Cet ouvrage met en évidence les relations critiquables entretenues par l’Etat français avant, pendant et après ce génocide avec le pouvoir rwandais en place, pouvoir à l’origine de l’essentiel des exactions et des crimes commis, qui ont occasionné en 1994 la mort de près de 800.000 personnes en l’espace de quelques semaines dans des conditions indescriptibles.
Cet ouvrage analyse également le rôle particulièrement discutable tenu par le journal Le Monde pendant ces événements, alors que ses articles exprimaient une vision des évènements largement inspirée par celle dont l’Etat français souhaitait entretenir l’illusion. Elle consistait à considérablement minorer la gravité des événements en cours tout en en imputant l’essentiel au camp tutsi, à Paul Kagame et au FPR.
L’histoire a pourtant démontré le contraire, les tutsis ayant été les principales victimes des violences. Et cette vision proposée par Le Monde n’était pas celle dont d’autres médias, tel l’Humanité en France, rendaient compte.
Malgré tout, refusant cette mise en cause, Messieurs Colombani et Isnard, soutenus par le journal Le Monde, et représentés par Yves Baudelot, prirent la décision d’attaquer en diffamation Monsieur Gouteux et Editions Sociales en justice devant le tribunal de Paris.
L’éditeur me fit alors l’honneur de me confier sa défense.
Ceci m’a valu avec William Bourdon qui défendait quant à lui Monsieur Jean-Paul Gouteux un long combat devant la juridiction parisienne, la Cour d’appel de Paris, la Cour de Cassation, puis à nouveau la Cour d’appel de Paris après cassation.

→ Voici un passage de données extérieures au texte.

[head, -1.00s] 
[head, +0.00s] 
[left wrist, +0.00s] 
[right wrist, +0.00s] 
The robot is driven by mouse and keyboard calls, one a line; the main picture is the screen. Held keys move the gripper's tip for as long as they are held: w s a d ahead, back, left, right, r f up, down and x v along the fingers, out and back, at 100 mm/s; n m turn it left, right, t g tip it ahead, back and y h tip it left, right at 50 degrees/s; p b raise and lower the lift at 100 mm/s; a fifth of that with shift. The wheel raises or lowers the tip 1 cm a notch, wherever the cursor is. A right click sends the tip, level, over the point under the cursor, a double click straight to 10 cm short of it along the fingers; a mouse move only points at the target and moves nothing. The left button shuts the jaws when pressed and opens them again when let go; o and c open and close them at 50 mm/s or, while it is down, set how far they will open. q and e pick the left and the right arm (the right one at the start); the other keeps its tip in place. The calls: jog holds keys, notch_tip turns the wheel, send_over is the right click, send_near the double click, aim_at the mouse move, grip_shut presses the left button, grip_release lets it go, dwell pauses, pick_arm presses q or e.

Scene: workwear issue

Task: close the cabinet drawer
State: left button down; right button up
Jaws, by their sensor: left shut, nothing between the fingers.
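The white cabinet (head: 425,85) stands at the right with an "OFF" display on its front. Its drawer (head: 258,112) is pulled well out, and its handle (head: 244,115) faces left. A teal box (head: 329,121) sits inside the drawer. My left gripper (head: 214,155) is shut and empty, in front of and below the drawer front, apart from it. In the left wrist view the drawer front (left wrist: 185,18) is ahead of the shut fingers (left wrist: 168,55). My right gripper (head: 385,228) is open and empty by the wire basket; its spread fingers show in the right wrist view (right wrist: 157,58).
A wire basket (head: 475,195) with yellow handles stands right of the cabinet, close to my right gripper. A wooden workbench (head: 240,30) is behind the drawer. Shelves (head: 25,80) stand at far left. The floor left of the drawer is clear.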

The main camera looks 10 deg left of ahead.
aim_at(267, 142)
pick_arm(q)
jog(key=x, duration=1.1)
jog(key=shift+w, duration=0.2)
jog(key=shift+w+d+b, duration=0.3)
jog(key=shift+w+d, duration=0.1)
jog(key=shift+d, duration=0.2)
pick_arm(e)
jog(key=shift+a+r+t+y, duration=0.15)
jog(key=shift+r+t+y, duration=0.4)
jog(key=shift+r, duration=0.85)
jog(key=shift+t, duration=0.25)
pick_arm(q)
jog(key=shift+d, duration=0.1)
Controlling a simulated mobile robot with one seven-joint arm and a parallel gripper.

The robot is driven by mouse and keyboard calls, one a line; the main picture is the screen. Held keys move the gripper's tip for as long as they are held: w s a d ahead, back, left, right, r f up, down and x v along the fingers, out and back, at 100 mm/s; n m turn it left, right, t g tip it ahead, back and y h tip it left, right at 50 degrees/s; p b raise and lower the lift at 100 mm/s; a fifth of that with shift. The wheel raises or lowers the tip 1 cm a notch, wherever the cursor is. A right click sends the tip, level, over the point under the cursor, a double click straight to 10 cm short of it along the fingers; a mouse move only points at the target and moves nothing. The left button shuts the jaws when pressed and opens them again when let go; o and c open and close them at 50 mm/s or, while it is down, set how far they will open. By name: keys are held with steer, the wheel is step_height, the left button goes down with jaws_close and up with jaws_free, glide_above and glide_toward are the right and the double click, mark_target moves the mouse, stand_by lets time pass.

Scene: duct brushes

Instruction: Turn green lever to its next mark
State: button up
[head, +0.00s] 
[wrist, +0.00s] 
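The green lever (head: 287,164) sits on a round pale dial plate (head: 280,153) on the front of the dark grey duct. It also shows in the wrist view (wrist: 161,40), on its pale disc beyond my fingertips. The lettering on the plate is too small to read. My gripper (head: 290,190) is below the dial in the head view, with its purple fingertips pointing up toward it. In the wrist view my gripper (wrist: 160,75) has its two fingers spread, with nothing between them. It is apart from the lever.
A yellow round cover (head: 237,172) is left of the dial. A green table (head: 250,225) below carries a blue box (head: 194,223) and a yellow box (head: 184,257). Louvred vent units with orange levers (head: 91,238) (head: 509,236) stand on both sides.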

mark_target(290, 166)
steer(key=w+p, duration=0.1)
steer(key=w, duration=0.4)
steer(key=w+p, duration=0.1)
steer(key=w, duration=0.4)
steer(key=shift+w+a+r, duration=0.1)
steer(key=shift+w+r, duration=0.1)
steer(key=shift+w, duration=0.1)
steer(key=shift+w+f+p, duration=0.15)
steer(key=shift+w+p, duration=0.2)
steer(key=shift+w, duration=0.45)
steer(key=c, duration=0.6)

L’arrêt rendu en audience solennelle par la cour de Paris le 29 mars 2006, accessible en ligne, a fait droit comme l’avait fait le tribunal dès 1999 à la position de Monsieur Gouteux et d’Editions Sociales en considérant que ceux-ci n’avaient pas dépassé les limites admissibles et légitimes de la polémique que justifiait la ligne rédactionnelle choisie par Le Monde au moment des évènements de 1994.
Décision notable à l’égard d’un journal encore considéré à cette époque en Afrique francophone comme la voix autorisée de la France.
Monsieur Plenel, alors responsable du journal, avait en son temps fait un timide mea culpa. Force est cependant de constater qu’au fil des années, la politique rédactionnelle du Monde est toujours restée sensible à tout ce qui pourrait permettre de jeter le discrédit sur le Président Kagame et l’action du FPR…
Ce fut en tous cas un beau combat judiciaire. Je suis heureux d’avoir pu contribuer à son succès, et d’avoir été invité à signer une préface à la réédition de l’ouvrage.
Reste que mon cœur restera pour toujours marqué par la rencontre, pour les besoins de ce dossier, avec la douleur et la barbarie que la tragédie rwandaise renfermera à jamais.